Listed records.

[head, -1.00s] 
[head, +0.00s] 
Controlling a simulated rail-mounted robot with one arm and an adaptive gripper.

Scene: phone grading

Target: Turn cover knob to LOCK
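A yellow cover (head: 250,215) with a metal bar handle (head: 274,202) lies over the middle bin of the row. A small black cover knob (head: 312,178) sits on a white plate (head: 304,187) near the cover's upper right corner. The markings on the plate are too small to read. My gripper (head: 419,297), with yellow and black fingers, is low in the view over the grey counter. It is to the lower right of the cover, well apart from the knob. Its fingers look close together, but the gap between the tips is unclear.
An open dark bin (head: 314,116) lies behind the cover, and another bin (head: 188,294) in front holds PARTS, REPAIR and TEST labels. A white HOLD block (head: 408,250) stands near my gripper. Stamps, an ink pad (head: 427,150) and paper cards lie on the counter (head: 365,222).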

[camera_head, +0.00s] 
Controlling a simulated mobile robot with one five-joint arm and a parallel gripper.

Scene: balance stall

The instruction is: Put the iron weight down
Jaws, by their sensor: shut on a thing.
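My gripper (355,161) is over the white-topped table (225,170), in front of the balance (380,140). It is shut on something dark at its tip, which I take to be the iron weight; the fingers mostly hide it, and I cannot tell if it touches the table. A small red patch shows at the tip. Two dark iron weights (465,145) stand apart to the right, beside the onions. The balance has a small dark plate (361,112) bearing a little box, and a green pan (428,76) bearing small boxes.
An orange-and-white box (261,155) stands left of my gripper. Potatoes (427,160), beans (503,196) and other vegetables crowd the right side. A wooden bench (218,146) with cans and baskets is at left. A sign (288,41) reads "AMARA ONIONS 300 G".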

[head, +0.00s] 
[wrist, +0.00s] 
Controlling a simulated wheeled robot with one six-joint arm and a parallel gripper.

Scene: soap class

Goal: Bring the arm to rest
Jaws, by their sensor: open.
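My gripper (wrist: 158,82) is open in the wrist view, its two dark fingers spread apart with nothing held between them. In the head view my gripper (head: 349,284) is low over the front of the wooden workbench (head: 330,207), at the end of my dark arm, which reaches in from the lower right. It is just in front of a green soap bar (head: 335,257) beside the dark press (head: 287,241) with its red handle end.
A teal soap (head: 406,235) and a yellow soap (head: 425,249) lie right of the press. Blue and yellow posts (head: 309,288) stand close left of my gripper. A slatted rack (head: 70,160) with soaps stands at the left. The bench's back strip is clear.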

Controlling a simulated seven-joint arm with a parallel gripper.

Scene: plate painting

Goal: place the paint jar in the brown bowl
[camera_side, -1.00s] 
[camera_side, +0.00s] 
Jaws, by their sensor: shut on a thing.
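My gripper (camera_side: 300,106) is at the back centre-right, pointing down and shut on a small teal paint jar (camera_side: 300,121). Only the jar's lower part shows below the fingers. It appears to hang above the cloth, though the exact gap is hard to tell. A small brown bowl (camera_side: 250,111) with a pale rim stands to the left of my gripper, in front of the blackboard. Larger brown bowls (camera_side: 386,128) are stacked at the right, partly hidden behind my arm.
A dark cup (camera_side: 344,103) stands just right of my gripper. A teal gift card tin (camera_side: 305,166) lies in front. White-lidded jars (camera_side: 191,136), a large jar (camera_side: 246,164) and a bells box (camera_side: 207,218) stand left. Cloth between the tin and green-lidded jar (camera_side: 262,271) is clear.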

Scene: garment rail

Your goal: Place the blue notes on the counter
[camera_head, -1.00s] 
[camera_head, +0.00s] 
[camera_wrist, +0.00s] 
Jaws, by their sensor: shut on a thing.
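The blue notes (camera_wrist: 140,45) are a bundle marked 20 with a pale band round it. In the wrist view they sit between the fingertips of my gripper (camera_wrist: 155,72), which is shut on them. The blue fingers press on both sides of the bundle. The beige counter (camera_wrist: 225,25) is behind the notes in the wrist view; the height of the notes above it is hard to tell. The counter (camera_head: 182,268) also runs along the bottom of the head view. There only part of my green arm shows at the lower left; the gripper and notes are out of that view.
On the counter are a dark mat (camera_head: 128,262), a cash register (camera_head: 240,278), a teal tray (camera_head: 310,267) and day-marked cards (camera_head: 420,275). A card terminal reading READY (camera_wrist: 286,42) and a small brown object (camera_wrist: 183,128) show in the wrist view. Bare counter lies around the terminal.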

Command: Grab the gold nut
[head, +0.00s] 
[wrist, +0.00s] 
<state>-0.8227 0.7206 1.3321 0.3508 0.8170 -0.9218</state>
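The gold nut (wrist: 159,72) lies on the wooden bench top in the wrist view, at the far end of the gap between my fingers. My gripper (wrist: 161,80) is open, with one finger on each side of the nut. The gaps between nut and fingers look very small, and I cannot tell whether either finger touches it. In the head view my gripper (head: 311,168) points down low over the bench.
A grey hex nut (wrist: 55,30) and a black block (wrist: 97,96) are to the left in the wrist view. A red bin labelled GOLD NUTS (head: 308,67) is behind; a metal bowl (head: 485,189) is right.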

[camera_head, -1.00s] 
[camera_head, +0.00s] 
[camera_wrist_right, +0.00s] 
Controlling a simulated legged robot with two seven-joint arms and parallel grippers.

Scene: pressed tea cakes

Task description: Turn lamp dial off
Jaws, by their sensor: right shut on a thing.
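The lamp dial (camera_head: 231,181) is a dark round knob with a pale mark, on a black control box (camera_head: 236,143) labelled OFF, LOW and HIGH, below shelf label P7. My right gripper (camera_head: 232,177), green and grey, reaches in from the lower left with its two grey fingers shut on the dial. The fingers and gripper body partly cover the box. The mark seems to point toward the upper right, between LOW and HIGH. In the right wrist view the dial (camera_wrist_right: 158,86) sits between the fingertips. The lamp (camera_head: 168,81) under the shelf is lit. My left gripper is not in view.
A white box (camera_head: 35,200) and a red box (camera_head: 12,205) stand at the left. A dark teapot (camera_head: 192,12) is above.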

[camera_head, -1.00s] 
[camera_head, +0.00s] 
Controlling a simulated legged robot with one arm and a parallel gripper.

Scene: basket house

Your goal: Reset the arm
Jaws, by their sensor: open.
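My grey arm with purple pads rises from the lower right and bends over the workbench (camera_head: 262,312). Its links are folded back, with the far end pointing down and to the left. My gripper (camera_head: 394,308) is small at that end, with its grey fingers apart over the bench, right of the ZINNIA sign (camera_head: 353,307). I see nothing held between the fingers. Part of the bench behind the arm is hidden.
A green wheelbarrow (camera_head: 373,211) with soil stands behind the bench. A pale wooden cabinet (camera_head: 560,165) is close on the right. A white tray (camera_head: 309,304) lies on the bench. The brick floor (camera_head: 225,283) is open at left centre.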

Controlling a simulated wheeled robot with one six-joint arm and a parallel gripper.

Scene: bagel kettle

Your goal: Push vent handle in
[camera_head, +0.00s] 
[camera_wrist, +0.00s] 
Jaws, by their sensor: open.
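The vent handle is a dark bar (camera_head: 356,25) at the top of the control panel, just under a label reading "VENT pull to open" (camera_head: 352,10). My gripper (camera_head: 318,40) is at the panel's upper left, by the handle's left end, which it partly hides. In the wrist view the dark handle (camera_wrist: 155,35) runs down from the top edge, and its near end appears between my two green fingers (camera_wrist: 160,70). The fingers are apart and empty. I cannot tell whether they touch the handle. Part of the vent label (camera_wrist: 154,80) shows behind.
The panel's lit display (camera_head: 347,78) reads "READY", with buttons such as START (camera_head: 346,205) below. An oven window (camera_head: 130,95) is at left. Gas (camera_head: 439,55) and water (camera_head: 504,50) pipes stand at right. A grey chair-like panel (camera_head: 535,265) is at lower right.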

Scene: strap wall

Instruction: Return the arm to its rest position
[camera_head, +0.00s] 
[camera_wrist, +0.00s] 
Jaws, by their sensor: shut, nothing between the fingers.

Goal. Pick out and copy the lines of the entries that hold the string "robot".

Response.
Controlling a simulated rail-mounted robot with one arm and an adaptive gripper.
Controlling a simulated mobile robot with one five-joint arm and a parallel gripper.
Controlling a simulated wheeled robot with one six-joint arm and a parallel gripper.
Controlling a simulated legged robot with two seven-joint arms and parallel grippers.
Controlling a simulated legged robot with one arm and a parallel gripper.
Controlling a simulated wheeled robot with one six-joint arm and a parallel gripper.

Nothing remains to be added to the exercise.